> [Stated task]: In the records that follow, show each line where the word "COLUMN" is present.

> [Data]:
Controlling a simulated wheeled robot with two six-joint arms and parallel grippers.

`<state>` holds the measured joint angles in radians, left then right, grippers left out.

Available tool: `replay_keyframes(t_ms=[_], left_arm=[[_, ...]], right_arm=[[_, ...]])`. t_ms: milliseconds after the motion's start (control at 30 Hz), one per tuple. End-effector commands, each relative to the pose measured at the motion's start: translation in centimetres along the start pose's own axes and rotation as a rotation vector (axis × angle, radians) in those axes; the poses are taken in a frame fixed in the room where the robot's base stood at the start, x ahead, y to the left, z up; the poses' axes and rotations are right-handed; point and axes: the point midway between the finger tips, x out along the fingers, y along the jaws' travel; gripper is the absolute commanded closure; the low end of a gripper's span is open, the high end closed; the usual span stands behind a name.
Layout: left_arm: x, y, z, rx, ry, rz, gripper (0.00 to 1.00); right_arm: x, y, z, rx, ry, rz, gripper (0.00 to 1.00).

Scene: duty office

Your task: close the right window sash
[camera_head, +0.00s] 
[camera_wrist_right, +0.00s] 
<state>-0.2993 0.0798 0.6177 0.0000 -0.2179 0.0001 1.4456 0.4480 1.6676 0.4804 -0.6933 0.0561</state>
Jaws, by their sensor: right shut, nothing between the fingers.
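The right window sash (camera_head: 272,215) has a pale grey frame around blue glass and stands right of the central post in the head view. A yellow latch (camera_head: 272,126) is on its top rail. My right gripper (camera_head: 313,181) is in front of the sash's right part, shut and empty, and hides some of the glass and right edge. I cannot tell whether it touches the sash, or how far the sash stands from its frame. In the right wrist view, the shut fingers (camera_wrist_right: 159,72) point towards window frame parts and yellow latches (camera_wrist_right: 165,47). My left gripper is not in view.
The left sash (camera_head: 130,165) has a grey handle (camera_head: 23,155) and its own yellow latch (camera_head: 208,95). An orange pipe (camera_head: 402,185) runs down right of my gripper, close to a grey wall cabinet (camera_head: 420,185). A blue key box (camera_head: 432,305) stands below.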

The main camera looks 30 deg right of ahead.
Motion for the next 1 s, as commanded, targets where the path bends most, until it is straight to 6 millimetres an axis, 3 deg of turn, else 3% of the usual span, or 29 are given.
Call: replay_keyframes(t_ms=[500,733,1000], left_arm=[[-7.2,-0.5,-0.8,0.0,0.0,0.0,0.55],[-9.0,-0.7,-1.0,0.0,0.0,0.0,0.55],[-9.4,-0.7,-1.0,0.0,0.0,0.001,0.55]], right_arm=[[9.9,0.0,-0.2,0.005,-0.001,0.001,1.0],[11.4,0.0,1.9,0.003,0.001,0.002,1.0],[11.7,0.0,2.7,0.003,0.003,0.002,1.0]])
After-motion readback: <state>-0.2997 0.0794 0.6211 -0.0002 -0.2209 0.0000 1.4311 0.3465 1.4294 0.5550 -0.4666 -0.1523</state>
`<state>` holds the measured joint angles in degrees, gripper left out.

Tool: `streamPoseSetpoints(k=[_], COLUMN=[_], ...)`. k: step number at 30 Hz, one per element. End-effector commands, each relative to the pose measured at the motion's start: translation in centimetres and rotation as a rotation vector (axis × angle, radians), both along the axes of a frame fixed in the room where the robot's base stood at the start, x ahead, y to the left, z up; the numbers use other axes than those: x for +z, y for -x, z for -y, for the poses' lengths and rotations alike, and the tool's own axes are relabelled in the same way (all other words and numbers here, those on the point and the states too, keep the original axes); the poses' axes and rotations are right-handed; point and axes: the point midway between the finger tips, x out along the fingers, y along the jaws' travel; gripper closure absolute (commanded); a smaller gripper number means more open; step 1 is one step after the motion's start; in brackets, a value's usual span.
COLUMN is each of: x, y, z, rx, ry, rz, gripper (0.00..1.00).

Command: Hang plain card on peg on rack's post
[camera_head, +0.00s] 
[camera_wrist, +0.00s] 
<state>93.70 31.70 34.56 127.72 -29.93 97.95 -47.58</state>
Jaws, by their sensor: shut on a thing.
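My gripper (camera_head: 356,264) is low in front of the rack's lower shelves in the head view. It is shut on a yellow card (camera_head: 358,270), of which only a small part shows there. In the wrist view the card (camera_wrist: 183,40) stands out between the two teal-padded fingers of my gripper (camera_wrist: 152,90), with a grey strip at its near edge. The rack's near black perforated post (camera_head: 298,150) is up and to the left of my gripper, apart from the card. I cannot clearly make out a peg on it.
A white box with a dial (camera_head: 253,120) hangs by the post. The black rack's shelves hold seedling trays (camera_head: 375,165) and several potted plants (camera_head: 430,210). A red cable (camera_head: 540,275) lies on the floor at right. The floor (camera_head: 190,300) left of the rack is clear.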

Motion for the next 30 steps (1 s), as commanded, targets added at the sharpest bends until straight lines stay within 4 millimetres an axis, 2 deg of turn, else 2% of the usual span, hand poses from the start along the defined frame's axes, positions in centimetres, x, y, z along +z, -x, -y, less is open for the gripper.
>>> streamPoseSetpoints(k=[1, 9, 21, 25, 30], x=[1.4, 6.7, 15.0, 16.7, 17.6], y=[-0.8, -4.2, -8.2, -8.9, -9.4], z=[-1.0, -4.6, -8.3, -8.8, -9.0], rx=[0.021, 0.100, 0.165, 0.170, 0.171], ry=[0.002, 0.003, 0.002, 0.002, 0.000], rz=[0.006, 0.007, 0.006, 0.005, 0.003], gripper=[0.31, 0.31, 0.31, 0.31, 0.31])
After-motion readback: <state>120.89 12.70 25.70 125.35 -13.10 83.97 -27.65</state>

> [Finished exercise]:
Tool: `streamPoseSetpoints(k=[_], COLUMN=[_], ...)`. k: step number at 30 Hz, one per element. End-effector commands, each relative to the pose measured at the motion's start: translation in centimetres and rotation as a rotation vector (axis × angle, radians), both along the axes of a frame fixed in the room where the robot's base stood at the start, x ahead, y to the left, z up; the numbers use other axes than those: x for +z, y for -x, z for -y, for the poses' lengths and rotations alike, and the tool's own axes are relabelled in the same way (all other words and numbers here, those on the point and the states too, keep the original axes); the poses' axes and rotations are right-handed; point and axes: the point midway between the finger tips, x out along the fingers, y along the jaws' travel; gripper closure absolute (commanded); a smaller gripper number means more open; step 1 is one step after the motion's start; in brackets, a value's usual span.
COLUMN is each of: x, y, z, rx, ry, rz, gripper (0.00..1.00).

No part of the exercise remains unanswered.